Published on: August 2, 2010
Sometimes, we learn things from the most chance encounters. It is all a matter of being open to the moment.For me, the most recent example of this came on Saturday night, in San Francisco. I was there for my second time in a week, having been asked to give a speech in Squaw Valley. I brought my 16-year-old daughter with me, thinking she would be good company and it would be an opportunity to show her some of Northern California.
I’ve written here numerous times of how much I liked Cafe Zoetrope, and I decided on Saturday night to bring my daughter there. We found ourselves sitting to a very nice couple, and engaged in conversation with the husband, Alejandro de la Loza, a Southern California sculptor who makes a living as a high school art teacher.
Here is what I learned...and it is a wonderful metaphor for business.
Alejandro described for us the challenges of teaching high school art, that the skill abilities and interest levels can be all over the map. His goal is to engage each of his students in a way that works for them, not for him. That’s incredibly important, I think, and I’m not just speaking here as a pundit, but as someone who has seen both good and bad teachers over the years. My eldest son, now almost 24, put it succinctly a decade ago when he had a teacher he liked: “He teaches the kids, not the subject,” he said.
In all of our organizations, that’s something we need to integrate into our leadership strategies - that each employee is a different person, with different skill levels and different ways of learning. To treat them all the same, to talk to them all the same way, may seem like the most efficient way to do things. But I’m betting in the vast majority of cases, it is far from the least effective.
Alejandro also told us about how he teaches art, and how he integrates writing into his approach. Often, he tells the kids that they are going to make a book - an interesting notion all by itself in a digital world - and provide both the copy and the art. Beyond finding that kids often connect in some primal way to the notion of paper and ink (which will be encouraging to those who believe that physical books will never be replaced by Kindles and iPads), Alejandro encourages them to cut loose as much as possible.
And he doesn’t worry about mistakes. In fact, he told me, “Mistakes get extra credit!” He wants the students to be as innovative and free-thinking as possible, and sees it as his job to get out of the way of all that creativity. Now, there are a lot of people in business leadership positions who say that they encourage people to make mistakes, but I suspect that the recession has cut down on their number; I also think that “the freedom to make mistakes” is a vastly overworked cliche that gets a lot more lip service than actual adherents. But “mistakes get extra credit”? Now that’s the kind of message that could fundamentally change an organization. Think about it.
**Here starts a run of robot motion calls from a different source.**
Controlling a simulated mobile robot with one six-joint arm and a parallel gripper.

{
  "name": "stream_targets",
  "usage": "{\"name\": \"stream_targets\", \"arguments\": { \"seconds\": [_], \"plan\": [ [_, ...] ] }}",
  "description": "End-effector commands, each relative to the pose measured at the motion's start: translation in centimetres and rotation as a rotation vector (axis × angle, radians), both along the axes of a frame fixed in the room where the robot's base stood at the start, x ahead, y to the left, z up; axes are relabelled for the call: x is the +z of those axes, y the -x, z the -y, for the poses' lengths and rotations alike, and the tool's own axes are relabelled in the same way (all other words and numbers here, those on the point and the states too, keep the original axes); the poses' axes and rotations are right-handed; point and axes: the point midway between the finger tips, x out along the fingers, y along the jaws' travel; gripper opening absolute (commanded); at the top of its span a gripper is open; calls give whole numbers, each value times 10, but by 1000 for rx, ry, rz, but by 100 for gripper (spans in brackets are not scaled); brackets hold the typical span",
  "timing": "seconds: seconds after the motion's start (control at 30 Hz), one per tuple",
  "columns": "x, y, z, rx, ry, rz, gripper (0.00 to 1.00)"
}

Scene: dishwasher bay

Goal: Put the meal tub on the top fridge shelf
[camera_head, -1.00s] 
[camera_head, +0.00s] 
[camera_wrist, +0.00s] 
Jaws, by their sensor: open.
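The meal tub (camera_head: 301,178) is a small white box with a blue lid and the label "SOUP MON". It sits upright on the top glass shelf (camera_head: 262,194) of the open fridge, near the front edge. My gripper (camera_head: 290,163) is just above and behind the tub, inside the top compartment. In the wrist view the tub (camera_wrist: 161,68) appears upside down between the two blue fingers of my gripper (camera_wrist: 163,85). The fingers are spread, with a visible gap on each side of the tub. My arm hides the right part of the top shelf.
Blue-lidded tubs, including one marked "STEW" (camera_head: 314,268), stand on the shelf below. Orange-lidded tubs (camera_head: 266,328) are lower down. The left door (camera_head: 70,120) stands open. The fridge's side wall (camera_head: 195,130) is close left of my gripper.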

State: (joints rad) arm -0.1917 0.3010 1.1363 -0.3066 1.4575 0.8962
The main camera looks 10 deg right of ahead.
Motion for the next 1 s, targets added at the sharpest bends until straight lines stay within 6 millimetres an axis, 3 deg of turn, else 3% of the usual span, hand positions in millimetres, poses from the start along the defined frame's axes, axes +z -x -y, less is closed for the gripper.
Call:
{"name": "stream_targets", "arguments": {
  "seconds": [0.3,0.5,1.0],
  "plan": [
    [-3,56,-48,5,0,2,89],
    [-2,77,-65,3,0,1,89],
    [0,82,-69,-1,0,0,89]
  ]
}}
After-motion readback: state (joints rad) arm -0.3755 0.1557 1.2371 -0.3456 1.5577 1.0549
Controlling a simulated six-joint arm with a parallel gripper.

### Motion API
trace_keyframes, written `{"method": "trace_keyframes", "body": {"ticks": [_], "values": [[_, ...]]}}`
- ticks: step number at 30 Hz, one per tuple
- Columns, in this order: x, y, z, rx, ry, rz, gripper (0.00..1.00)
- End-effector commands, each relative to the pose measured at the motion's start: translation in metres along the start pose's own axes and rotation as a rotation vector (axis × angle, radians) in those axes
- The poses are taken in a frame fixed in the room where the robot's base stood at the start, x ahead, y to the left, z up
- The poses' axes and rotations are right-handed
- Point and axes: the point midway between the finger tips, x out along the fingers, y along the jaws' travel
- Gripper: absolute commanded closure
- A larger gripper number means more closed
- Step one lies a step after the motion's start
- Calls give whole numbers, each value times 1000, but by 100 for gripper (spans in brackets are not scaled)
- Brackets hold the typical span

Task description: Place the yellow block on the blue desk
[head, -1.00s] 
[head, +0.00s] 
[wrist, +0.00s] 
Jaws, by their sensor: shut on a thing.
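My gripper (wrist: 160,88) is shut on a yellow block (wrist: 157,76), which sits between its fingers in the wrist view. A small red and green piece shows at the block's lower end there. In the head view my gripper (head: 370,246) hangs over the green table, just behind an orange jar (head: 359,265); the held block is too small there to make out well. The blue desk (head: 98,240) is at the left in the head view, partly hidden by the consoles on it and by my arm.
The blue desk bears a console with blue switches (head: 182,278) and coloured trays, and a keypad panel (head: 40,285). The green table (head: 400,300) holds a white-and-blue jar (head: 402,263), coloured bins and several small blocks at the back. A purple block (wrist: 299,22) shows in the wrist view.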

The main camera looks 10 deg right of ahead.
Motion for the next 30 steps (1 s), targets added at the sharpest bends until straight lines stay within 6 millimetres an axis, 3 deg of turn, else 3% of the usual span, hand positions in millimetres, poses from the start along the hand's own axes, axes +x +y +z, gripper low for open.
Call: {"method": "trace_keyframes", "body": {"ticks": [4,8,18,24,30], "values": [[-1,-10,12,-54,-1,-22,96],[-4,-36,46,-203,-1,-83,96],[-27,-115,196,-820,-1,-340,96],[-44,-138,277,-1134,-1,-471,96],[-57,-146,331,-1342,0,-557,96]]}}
Finally, Alejandro said something extremely meaningful during out conversation, which took place as the waiters were cleaning away the dishes and I was sipping at the end of my Coppola Shiraz. Even people who are not that intelligent will behave more intelligently “if you tell them they are,” he said.
Another wonderful metaphor that ties into my general feeling that people and companies that refuse to cater to the lowest common denominator will be rewarded. Treat people as intelligent and aspirational and they actually will behave that way.
So that’s why I learned on Saturday night. Great chilaquiles, wonderful wine, and words to live by.
Thanks to Cafe Zoetrope for the first two, and to Alejandro de la Loza for the last. (I’d love to take an art class from him, but I’m probably a little old...)
That’s my Monday morning Eye-Opener.